DIRECTIONS
Quote all of the data exactly as given. Skip every picture it contains.

DATASET SECTION
========

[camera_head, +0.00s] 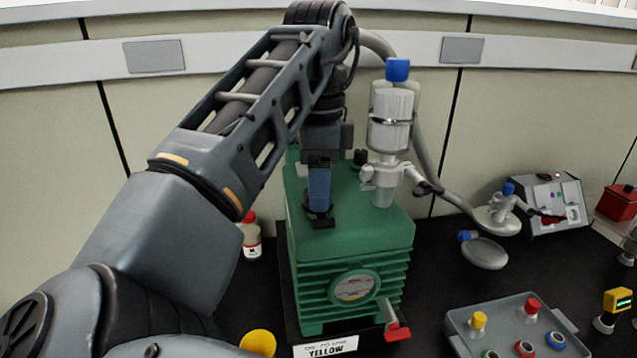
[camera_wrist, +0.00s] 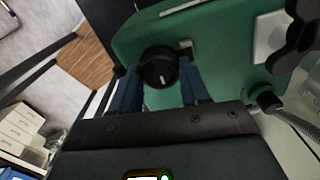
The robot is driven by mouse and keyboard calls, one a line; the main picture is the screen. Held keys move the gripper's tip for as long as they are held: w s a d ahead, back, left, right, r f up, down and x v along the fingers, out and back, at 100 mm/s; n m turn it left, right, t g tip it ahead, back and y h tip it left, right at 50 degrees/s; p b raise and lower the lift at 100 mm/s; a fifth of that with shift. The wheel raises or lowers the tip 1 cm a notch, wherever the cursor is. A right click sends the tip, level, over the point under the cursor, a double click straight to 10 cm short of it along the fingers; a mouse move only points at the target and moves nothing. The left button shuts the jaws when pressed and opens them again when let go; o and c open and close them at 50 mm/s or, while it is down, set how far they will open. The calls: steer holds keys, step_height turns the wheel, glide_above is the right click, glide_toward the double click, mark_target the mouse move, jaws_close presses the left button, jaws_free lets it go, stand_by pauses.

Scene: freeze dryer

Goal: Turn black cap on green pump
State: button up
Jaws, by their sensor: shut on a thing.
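The green pump (camera_head: 350,235) stands on the dark bench in the middle of the head view, and its green top also shows in the wrist view (camera_wrist: 225,45). A round black cap (camera_wrist: 158,68) with a white mark sits on the pump's top. My gripper (camera_wrist: 160,88) has its two blue fingers on either side of this cap and is shut on it. In the head view my gripper (camera_head: 319,205) points down onto the pump's top, and the fingers mostly hide the cap.
A second black cap (camera_head: 360,157) is on the pump's top behind my gripper. A clear vessel with a blue top (camera_head: 397,70) rises close on the right, joined to a grey hose (camera_head: 422,140). A red-handled valve (camera_head: 396,330) sticks out in front. A small bottle (camera_head: 251,238) stands left.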

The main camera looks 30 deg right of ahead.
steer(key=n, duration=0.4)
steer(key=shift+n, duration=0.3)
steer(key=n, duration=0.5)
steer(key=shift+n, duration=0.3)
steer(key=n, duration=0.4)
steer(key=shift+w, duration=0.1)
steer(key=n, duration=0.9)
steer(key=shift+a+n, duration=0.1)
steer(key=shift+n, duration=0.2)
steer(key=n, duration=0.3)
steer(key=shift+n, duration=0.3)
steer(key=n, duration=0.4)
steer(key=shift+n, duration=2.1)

========

FINISHED ANSWER
[camera_head, +0.00s] 
[camera_wrist, +0.00s] 
The robot is driven by mouse and keyboard calls, one a line; the main picture is the screen. Held keys move the gripper's tip for as long as they are held: w s a d ahead, back, left, right, r f up, down and x v along the fingers, out and back, at 100 mm/s; n m turn it left, right, t g tip it ahead, back and y h tip it left, right at 50 degrees/s; p b raise and lower the lift at 100 mm/s; a fifth of that with shift. The wheel raises or lowers the tip 1 cm a notch, wherever the cursor is. A right click sends the tip, level, over the point under the cursor, a double click straight to 10 cm short of it along the fingers; a mouse move only points at the target and moves nothing. The left button shuts the jaws when pressed and opens them again when let go; o and c open and close them at 50 mm/s or, while it is down, set how far they will open. The calls: steer holds keys, step_height turns the wheel, glide_above is the right click, glide_toward the double click, mark_target the mouse move, jaws_close presses the left button, jaws_free lets it go, stand_by pauses.

Scene: freeze dryer

Goal: Turn black cap on green pump
State: button up
Jaws, by their sensor: shut on a thing.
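The green pump (camera_head: 350,235) stands on the dark bench in the middle of the head view, and its green top also shows in the wrist view (camera_wrist: 225,45). A round black cap (camera_wrist: 158,68) with a white mark sits on the pump's top. My gripper (camera_wrist: 160,88) has its two blue fingers on either side of this cap and is shut on it. In the head view my gripper (camera_head: 319,205) points down onto the pump's top, and the fingers mostly hide the cap.
A second black cap (camera_head: 360,157) is on the pump's top behind my gripper. A clear vessel with a blue top (camera_head: 397,70) rises close on the right, joined to a grey hose (camera_head: 422,140). A red-handled valve (camera_head: 396,330) sticks out in front. A small bottle (camera_head: 251,238) stands left.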

The main camera looks 30 deg right of ahead.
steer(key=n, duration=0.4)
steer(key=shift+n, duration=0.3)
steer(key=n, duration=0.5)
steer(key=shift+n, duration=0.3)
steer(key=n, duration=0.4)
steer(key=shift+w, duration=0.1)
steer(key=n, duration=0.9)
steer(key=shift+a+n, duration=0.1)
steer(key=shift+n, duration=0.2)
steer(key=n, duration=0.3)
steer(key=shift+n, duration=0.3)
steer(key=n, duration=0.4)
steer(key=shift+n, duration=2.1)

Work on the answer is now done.